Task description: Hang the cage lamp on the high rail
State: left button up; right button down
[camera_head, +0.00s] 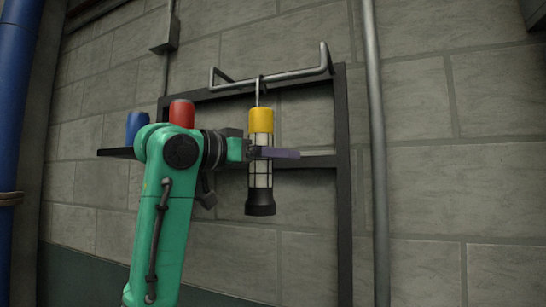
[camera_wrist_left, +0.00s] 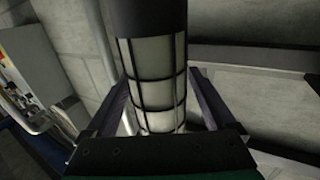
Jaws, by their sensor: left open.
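The cage lamp (camera_head: 261,175) hangs upright, with a yellow top, a pale caged tube and a black lower end. Its thin hook (camera_head: 258,92) reaches up to the high rail (camera_head: 295,74) and appears to be over the bar. My left gripper (camera_head: 276,153) is at the lamp's middle, with its fingers open. In the left wrist view the caged tube (camera_wrist_left: 152,75) stands between the two spread fingers, with a gap visible on each side. My right gripper is not in view.
A dark frame (camera_head: 343,190) stands against the block wall behind the lamp. A red can (camera_head: 182,113) and a blue can (camera_head: 136,124) are on a dark shelf (camera_head: 115,153) at left. A grey vertical pipe (camera_head: 376,150) runs to the right of the frame.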

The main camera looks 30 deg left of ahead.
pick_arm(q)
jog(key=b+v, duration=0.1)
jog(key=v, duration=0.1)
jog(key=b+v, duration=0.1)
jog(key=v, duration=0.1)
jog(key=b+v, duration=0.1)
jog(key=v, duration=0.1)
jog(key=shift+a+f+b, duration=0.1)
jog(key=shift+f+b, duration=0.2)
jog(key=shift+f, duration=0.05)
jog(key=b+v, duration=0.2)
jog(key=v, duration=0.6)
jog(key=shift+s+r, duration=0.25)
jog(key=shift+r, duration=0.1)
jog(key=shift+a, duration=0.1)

════════════════

**Directive:** All of the lines above should be printed exactly, minus the pictures.

**Problem solution:**
Task description: Hang the cage lamp on the high rail
State: left button up; right button down
[camera_head, +0.00s] 
[camera_wrist_left, +0.00s] 
Jaws, by their sensor: left open.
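The cage lamp (camera_head: 261,175) hangs upright, with a yellow top, a pale caged tube and a black lower end. Its thin hook (camera_head: 258,92) reaches up to the high rail (camera_head: 295,74) and appears to be over the bar. My left gripper (camera_head: 276,153) is at the lamp's middle, with its fingers open. In the left wrist view the caged tube (camera_wrist_left: 152,75) stands between the two spread fingers, with a gap visible on each side. My right gripper is not in view.
A dark frame (camera_head: 343,190) stands against the block wall behind the lamp. A red can (camera_head: 182,113) and a blue can (camera_head: 136,124) are on a dark shelf (camera_head: 115,153) at left. A grey vertical pipe (camera_head: 376,150) runs to the right of the frame.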

The main camera looks 30 deg left of ahead.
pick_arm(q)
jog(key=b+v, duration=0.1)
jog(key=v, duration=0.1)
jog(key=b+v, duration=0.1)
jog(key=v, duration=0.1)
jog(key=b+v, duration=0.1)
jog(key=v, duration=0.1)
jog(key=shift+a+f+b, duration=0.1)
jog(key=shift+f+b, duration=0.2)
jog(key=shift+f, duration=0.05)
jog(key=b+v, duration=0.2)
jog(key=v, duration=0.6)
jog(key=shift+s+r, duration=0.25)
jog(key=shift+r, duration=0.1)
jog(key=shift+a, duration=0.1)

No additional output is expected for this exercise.